Maintenance of the fickle palms in the Host International Food and Beverage Services area--how's that for a snappy name?--was deemed a potential problem.
Potential problems, especially when it involves a $62-million terminal already megabucks over budget and months behind schedule, are unwelcome.
So, according to Courtney, the trees were embalmed, shot up the spine with some sort of freeze drying fluid and voila! instant petrified forest.
Now the trunks have the look and feel of an armadillo's skin. A fake armadillo's skin.
But, I don't know, maybe I'm overreacting.
Who says that dining under palm corpses will throw a pall over the "tropical" ambience those innovators at Host International Food and Beverage Services are hoping to attain?
And, truth be told, the restaurant arches with the orange neon zigzagging lights are a pretty wild and crazy touch.

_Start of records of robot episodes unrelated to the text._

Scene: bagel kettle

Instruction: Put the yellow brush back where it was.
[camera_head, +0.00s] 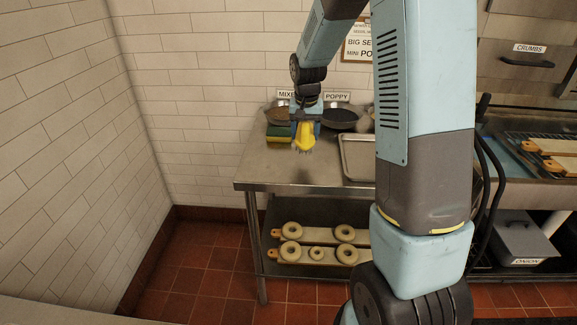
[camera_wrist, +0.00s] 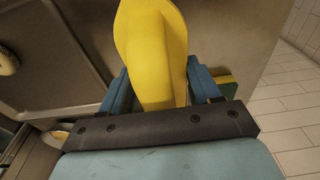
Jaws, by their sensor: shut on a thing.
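The yellow brush (camera_head: 304,136) hangs below my gripper (camera_head: 306,123) in the head view, bristle end down, in front of the seed bowls and over the left part of the steel table (camera_head: 268,172). In the wrist view the brush's smooth yellow body (camera_wrist: 150,55) fills the space between the two blue fingers (camera_wrist: 160,92), and my gripper is shut on it. The bristles are hidden in the wrist view. I cannot tell the exact height of the brush over the table.
A green and yellow sponge (camera_head: 277,134) lies left of the brush. Bowls labelled MIXED (camera_head: 279,117) and POPPY (camera_head: 341,118) stand at the back. A metal tray (camera_head: 346,171) lies to the right, partly behind my arm. Bagels on boards (camera_head: 318,236) fill the lower shelf. The table's front-left is clear.

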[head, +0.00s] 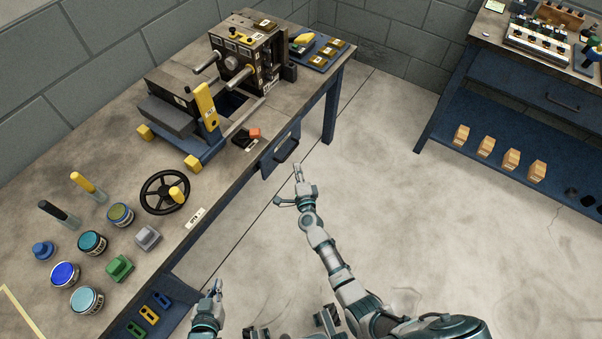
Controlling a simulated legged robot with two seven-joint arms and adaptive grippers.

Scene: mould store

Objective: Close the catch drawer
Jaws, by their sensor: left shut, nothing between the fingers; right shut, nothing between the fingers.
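A blue drawer (268,163) with a dark bar handle (287,150) sits under the front edge of the workbench, below the moulding machine. A pale label shows on its upper part. I cannot tell how far out it stands. My right gripper (298,170) is shut and empty, over the floor just below and right of the handle, apparently apart from it. My left gripper (216,288) is shut and empty, low by the bench's near front side, well away from the drawer.
The workbench (110,130) holds the machine (245,55), a black handwheel (164,193), several paint tins and coloured blocks. A small orange piece (255,133) lies near the edge above the drawer. Another blue bench (480,65) stands at the right. The floor (400,220) between is clear.

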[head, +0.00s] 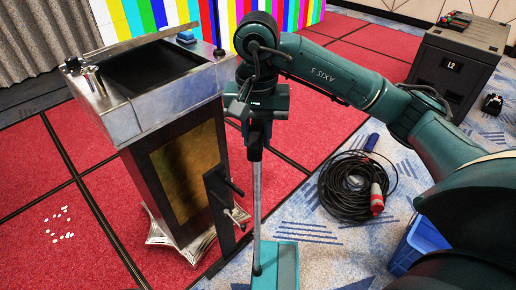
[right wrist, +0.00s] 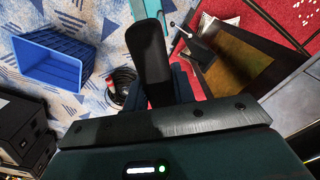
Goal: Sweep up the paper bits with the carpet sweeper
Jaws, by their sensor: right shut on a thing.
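The paper bits (head: 60,224) lie as a small scattered white patch on the red carpet at the left of the head view. The carpet sweeper (head: 257,195) stands nearly upright near the middle, with its teal head (head: 288,268) low at the picture's bottom edge. My right gripper (head: 257,122) is shut on the upper part of the sweeper's handle. The dark grip (right wrist: 152,52) shows in the right wrist view, with part of the teal head beyond it. The bits are well left of the sweeper, past the lectern. My left gripper is not in view.
A metal-topped lectern (head: 185,90) stands between the sweeper and the bits, with a dark stand (head: 222,195) and papers at its foot. A coiled cable (head: 345,185), a blue bin (head: 418,243) and a dark cabinet (head: 455,65) are at right. Red carpet around the bits is clear.

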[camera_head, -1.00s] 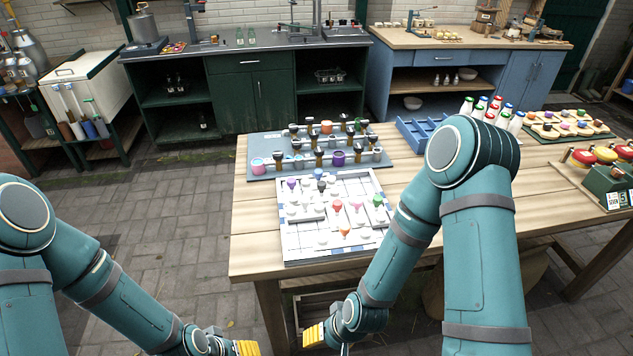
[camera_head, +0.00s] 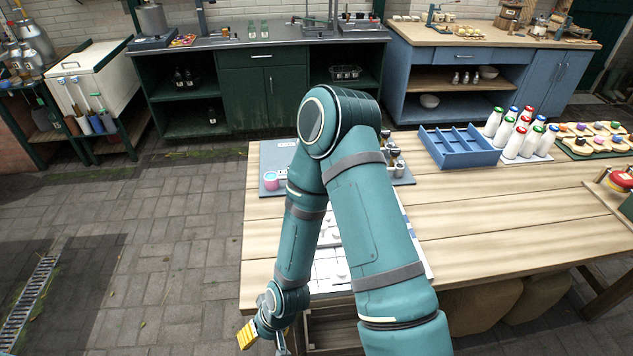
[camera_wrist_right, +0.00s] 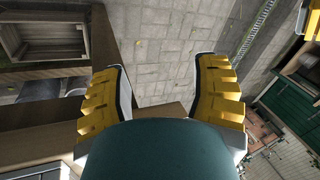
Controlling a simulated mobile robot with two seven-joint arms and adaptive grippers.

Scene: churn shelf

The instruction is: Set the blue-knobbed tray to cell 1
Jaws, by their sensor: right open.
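My right gripper (camera_head: 262,338) hangs low in front of the table's near left corner, partly cut off by the frame's lower part. In the right wrist view its yellow-padded fingers (camera_wrist_right: 160,105) are spread apart with nothing between them. The white board with trays (camera_head: 330,268) lies on the table, mostly hidden behind my right arm. A few white knobs show on it. The blue-knobbed tray and cell 1 cannot be made out. My left gripper is out of view.
A grey-blue rack board (camera_head: 270,186) lies behind, partly hidden. A blue divided crate (camera_head: 458,146) and several capped bottles (camera_head: 516,135) stand to the right. The wooden table (camera_head: 480,220) is bare at its middle right. Paving (camera_head: 130,240) is open at left.

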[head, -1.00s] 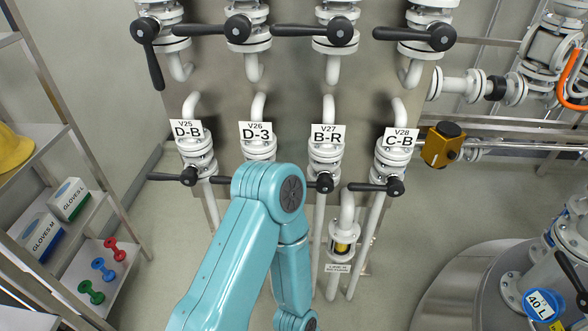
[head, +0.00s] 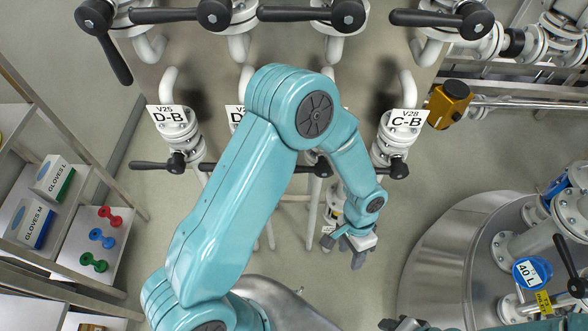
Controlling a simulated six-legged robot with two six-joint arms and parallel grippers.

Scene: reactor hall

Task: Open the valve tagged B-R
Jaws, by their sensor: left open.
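The B-R valve is mostly hidden behind my left arm, its tag covered. Its black hub and a short part of its lever (head: 322,168) show just under my arm's elbow, with the lever pointing left. My left gripper (head: 348,253) is open and empty, pointing down, below and right of that lever and apart from it. It overlaps the lower pipe fitting in the picture. My right gripper (head: 402,324) shows only in part at the bottom edge; its jaw state is unclear.
Beside it are valve D-B (head: 177,160), the partly hidden D-3 tag (head: 235,116) and valve C-B (head: 398,168), with levers pointing left. An upper row of black-levered valves (head: 348,14) runs above. A shelf (head: 75,245) stands left, a steel vessel (head: 435,250) right.

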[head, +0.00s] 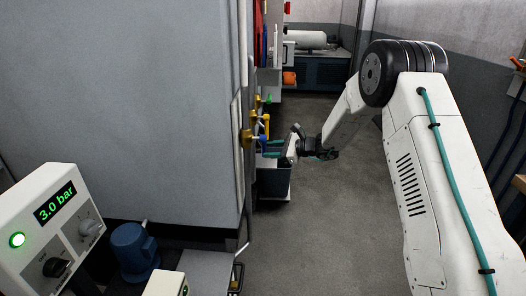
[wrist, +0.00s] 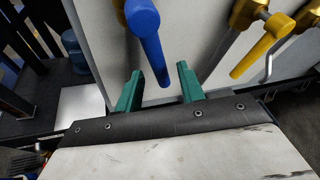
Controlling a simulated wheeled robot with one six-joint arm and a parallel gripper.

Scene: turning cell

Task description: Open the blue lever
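The blue lever (wrist: 143,25) hangs down and slants slightly right in the wrist view, in front of a grey panel. It shows small in the head view (head: 263,138), beside brass fittings on the cabinet's side. My gripper (wrist: 160,70) is open, with one teal finger on each side of the lever's lower end. The lever's tip lies between the fingers in the picture; I see gaps on both sides and cannot tell the depth. In the head view my gripper (head: 272,148) points left at the lever.
A yellow lever (wrist: 263,48) on a brass valve (wrist: 247,14) is close right of the blue one. A dark bin (head: 273,182) stands below my gripper. A control box (head: 50,222) reads 3.0 bar. The floor aisle (head: 315,220) is clear.

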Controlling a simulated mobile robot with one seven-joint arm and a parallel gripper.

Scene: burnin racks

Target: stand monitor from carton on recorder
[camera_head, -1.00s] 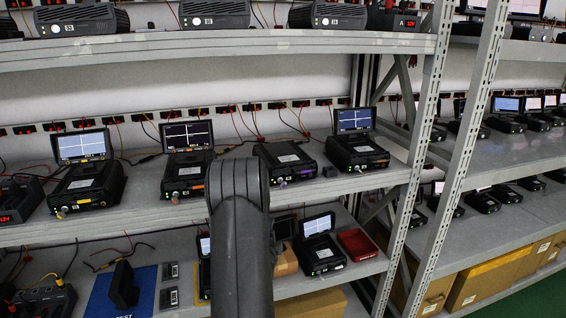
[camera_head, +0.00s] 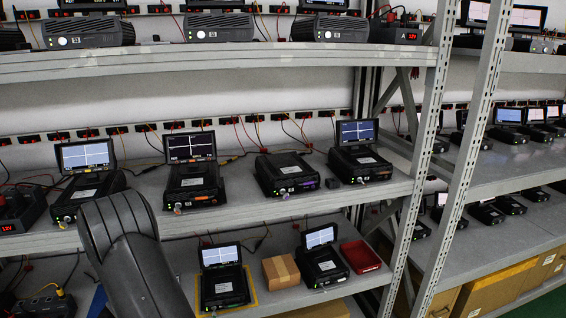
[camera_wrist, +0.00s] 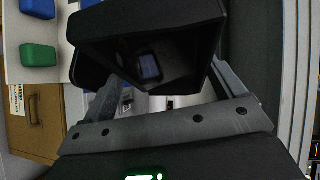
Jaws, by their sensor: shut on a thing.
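In the wrist view, my gripper (camera_wrist: 165,72) is shut on a black monitor (camera_wrist: 150,40) with a dark, glossy screen. The monitor is tilted in the picture and hides what lies behind it. My gripper is out of the head view; only my arm shows at lower left. On the middle shelf, a black recorder (camera_head: 286,174) stands with no monitor on its top. The recorders beside it bear lit monitors, such as one monitor (camera_head: 357,132) on the right. A small brown carton (camera_head: 281,271) sits on the lower shelf; its inside cannot be seen.
On the lower shelf, two recorders with monitors flank the carton, and a red tray (camera_head: 360,256) stands at right. A small black block (camera_head: 333,181) lies beside the bare recorder. A rack upright (camera_head: 425,150) stands at right. The upper shelf (camera_head: 250,66) overhangs the middle one.

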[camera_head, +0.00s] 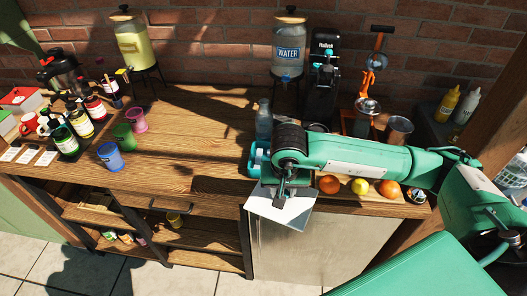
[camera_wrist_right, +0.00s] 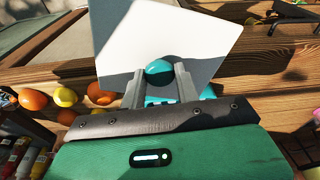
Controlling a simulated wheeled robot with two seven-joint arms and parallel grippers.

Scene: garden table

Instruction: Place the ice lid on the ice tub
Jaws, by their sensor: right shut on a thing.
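The ice lid is a flat pale square plate (camera_head: 290,213) with a round teal knob, seen in the right wrist view (camera_wrist_right: 205,30). My right gripper (camera_wrist_right: 159,78) is shut on that knob, one finger on each side. In the head view the lid hangs tilted at the front edge of the counter, below my right gripper (camera_head: 284,200). The teal ice tub (camera_head: 254,169) stands on the counter just behind, with pale contents; my right wrist hides most of it. My left gripper is in neither view.
Oranges (camera_head: 329,184) and a lemon (camera_head: 360,185) lie right of the tub, under my right forearm. A clear bottle (camera_head: 263,120) stands behind the tub. A water dispenser (camera_head: 288,50) is at the back.

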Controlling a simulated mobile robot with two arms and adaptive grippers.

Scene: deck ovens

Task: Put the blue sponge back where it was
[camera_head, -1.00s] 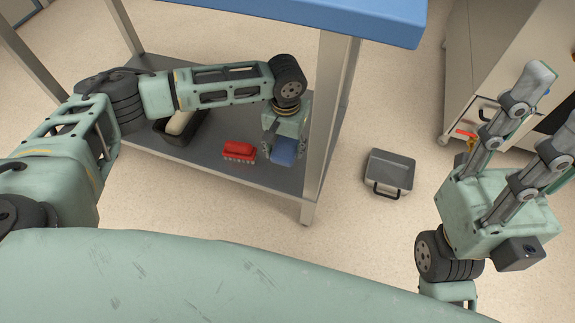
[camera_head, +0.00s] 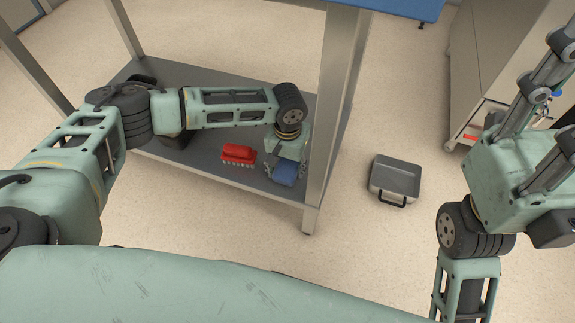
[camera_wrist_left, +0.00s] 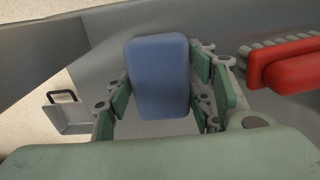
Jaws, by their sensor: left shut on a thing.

I mean, of course, within the confines of the sterile zone.
So, what the heck, for a minute there, while gazing at those arches, I let myself go with the flow. Nostalgia soon overtook me, right smack in the middle of the tour, and I began recalling other tropical airport ambiences I have known.
Havana--great rum. Nicaragua--rum, again. San Juan, Dominica, Guadalupe, Martinique. . . . Yeah, right, more rum.
Then I thought of Tegucigalpa's airport, where some great thinker--probably steeled on rum--came up with the human siphon method of passenger boarding.
This method is employed at several other airports throughout the world, but nowhere have I seen it executed with the gusto of the Hondurans.
All it requires is an airline employee--probably one who is easily expendable--to unlock a door leading to the taxiway so that passengers can push, shove and squeeze their way past. Whoever survives is obviously fit to.
There will be none of that at the Thomas F. Riley, of course. That's what Courtney said, and I tell you, I believe her. Nor should there be, I hasten to add. This is America, Orange County-style. Where anarchy has a bad rap.
So I sobered up, posthaste, and the airport tour marched on.
Now Courtney was leading the way past the state-of-the-art men's bathrooms. Or so she said.
I ducked inside for a look and there, sure enough, were what she had promised: the self-flushing urinals that think they are so smart. But I tricked them. They worked for me too.
(Ladies, however, take note. As I said, this is a man's airport. They didn't spring for the self-flushers on our side of the pipes--although, ahem, the women of Dallas-Ft. Worth have had these wonders for years.)
But Orange County's new terminal, Courtney went on, has other things of which to boast. She rattled off a few more significant facts about earthquake proofing, the convenience of the parking lots and stuff of that ilk.
Then, however, something she said sent a bit of a chill down my spine.
"The temperature control is so powerful in here," she intoned, "that you could actually close all the doors and use it as a meat locker."
So you see? They've thought of the possibility before. Here the operative words are cool, calculated and controlled.
Think of those freeze-dried palm trees. They were a warning, straight from central control.